▸ **WHAT IS BEING ASKED**
Leave out the pictures and copy everything else in the entries exactly.
──────── INPUT
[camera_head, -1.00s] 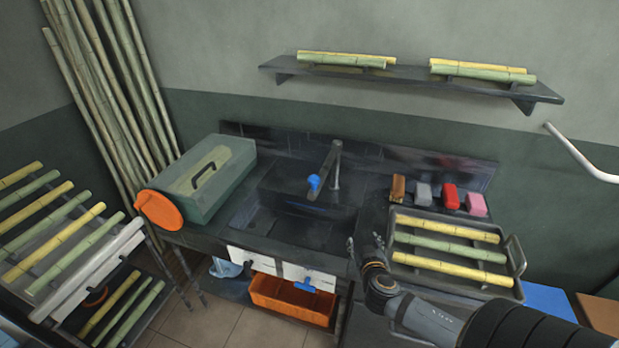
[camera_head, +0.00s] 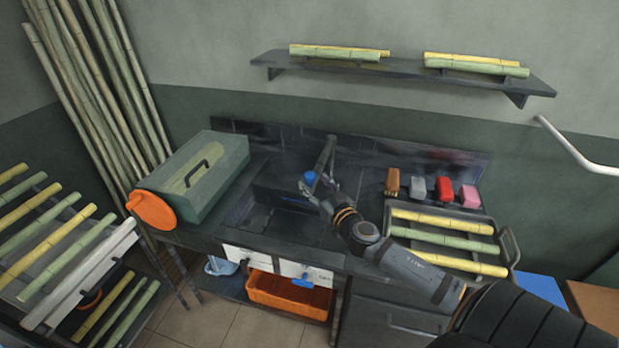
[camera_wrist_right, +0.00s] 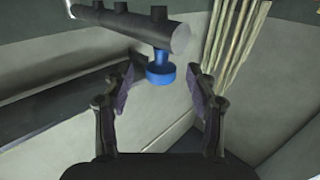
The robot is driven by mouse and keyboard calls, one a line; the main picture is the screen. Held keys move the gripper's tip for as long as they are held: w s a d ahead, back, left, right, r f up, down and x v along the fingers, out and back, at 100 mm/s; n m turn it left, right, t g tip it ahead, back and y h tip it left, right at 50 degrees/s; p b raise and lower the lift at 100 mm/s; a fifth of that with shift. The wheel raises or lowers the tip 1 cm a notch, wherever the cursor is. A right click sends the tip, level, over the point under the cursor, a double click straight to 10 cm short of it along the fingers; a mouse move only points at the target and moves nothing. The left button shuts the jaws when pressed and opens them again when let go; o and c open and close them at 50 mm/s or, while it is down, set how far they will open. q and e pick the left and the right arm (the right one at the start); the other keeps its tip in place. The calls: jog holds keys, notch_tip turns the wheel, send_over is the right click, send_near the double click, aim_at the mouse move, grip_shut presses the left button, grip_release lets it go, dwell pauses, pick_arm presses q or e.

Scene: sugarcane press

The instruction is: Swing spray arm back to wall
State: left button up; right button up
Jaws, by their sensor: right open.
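The spray arm (camera_head: 326,153) is a dark bar over the sink, with a blue nozzle (camera_head: 310,178) hanging at its near end. In the right wrist view the dark bar (camera_wrist_right: 130,28) runs across the top, and the blue nozzle (camera_wrist_right: 161,68) hangs between and beyond my open fingers. My right gripper (camera_head: 309,190) is at the nozzle in the head view; in the wrist view its fingers (camera_wrist_right: 160,88) stand apart on either side, with no clear contact. The wall (camera_head: 390,110) is behind the sink. My left gripper is not in view.
The sink (camera_head: 285,222) lies below the nozzle. A green box (camera_head: 215,165) with an orange round lid stands left. A tray (camera_head: 396,226) of cane pieces and several coloured blocks (camera_head: 444,187) sit right. A shelf (camera_head: 400,76) hangs above.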

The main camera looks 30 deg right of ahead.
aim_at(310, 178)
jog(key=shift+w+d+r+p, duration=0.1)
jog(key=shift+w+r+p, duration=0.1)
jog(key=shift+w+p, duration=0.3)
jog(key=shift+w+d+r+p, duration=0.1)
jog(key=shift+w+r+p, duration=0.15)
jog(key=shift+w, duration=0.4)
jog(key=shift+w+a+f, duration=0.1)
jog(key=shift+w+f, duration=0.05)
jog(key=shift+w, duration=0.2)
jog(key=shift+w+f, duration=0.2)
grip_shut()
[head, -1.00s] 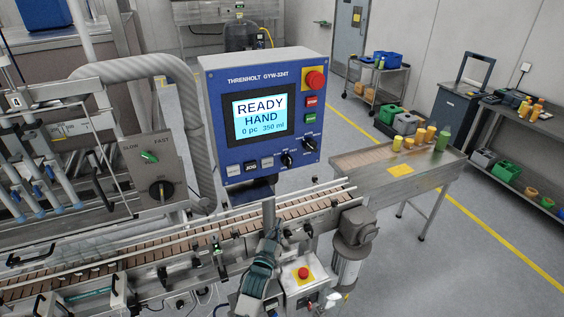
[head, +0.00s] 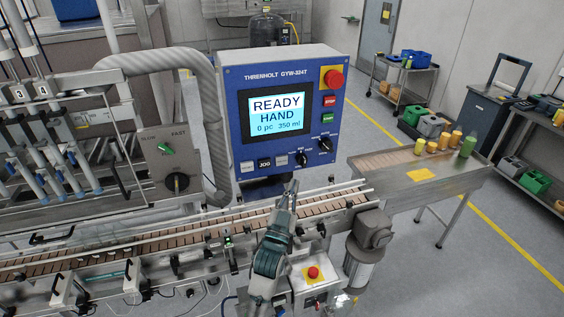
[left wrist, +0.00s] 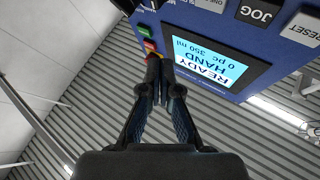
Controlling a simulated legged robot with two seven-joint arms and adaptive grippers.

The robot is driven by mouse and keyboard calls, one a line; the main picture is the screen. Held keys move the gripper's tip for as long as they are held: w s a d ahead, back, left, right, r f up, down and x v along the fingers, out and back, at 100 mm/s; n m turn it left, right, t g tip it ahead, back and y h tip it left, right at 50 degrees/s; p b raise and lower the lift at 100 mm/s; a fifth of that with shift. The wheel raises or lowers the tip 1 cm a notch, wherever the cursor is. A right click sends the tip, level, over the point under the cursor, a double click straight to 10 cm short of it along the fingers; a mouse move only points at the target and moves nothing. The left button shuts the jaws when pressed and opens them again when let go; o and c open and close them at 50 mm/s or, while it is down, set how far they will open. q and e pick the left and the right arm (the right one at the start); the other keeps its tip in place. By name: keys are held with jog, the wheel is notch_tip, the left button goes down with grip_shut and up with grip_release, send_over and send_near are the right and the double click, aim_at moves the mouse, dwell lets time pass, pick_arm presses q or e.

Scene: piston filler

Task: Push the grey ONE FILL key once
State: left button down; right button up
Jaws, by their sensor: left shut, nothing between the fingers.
────────────────
▸ **WRITTEN RESPONSE**
[camera_head, -1.00s] 
[camera_head, +0.00s] 
[camera_wrist_right, +0.00s] 
The robot is driven by mouse and keyboard calls, one a line; the main picture is the screen. Held keys move the gripper's tip for as long as they are held: w s a d ahead, back, left, right, r f up, down and x v along the fingers, out and back, at 100 mm/s; n m turn it left, right, t g tip it ahead, back and y h tip it left, right at 50 degrees/s; p b raise and lower the lift at 100 mm/s; a fifth of that with shift. The wheel raises or lowers the tip 1 cm a notch, wherever the cursor is. A right click sends the tip, level, over the point under the cursor, a double click straight to 10 cm short of it along the fingers; a mouse move only points at the target and moves nothing. The left button shuts the jaws when pressed and opens them again when let go; o and c open and close them at 50 mm/s or, while it is down, set how far they will open. q and e pick the left and the right arm (the right one at the start); the other keeps its tip in place. The calls: jog holds keys, notch_tip turns the wheel, send_over is the right click, send_near the double click, aim_at the mouse move, grip_shut presses the left button, grip_release lets it go, dwell pauses, pick_arm presses q or e.

Scene: sugarcane press

The instruction is: Swing spray arm back to wall
State: left button up; right button up
Jaws, by their sensor: right open.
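The spray arm (camera_head: 326,153) is a dark bar over the sink, with a blue nozzle (camera_head: 310,178) hanging at its near end. In the right wrist view the dark bar (camera_wrist_right: 130,28) runs across the top, and the blue nozzle (camera_wrist_right: 161,68) hangs between and beyond my open fingers. My right gripper (camera_head: 309,190) is at the nozzle in the head view; in the wrist view its fingers (camera_wrist_right: 160,88) stand apart on either side, with no clear contact. The wall (camera_head: 390,110) is behind the sink. My left gripper is not in view.
The sink (camera_head: 285,222) lies below the nozzle. A green box (camera_head: 215,165) with an orange round lid stands left. A tray (camera_head: 396,226) of cane pieces and several coloured blocks (camera_head: 444,187) sit right. A shelf (camera_head: 400,76) hangs above.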

The main camera looks 30 deg right of ahead.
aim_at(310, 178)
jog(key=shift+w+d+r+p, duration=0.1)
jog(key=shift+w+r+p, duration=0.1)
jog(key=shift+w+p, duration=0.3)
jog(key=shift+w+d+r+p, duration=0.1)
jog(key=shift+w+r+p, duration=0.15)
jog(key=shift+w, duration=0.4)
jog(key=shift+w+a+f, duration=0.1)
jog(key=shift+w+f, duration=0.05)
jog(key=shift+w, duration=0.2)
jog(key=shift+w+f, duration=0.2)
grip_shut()
[head, -1.00s] 
[head, +0.00s] 
[left wrist, +0.00s] 
Controlling a simulated legged robot with two seven-joint arms and adaptive grippers.

The robot is driven by mouse and keyboard calls, one a line; the main picture is the screen. Held keys move the gripper's tip for as long as they are held: w s a d ahead, back, left, right, r f up, down and x v along the fingers, out and back, at 100 mm/s; n m turn it left, right, t g tip it ahead, back and y h tip it left, right at 50 degrees/s; p b raise and lower the lift at 100 mm/s; a fifth of that with shift. The wheel raises or lowers the tip 1 cm a notch, wherever the cursor is. A right click sends the tip, level, over the point under the cursor, a double click straight to 10 cm short of it along the fingers; a mouse move only points at the target and moves nothing. The left button shuts the jaws when pressed and opens them again when let go; o and c open and close them at 50 mm/s or, while it is down, set how far they will open. q and e pick the left and the right arm (the right one at the start); the other keeps its tip in place. By name: keys are held with jog, the wheel is notch_tip, the left button goes down with grip_shut and up with grip_release, send_over and send_near are the right and the double click, aim_at moves the mouse, dwell lets time pass, pick_arm presses q or e.

Scene: piston filler

Task: Push the grey ONE FILL key once
State: left button down; right button up
Jaws, by their sensor: left shut, nothing between the fingers.

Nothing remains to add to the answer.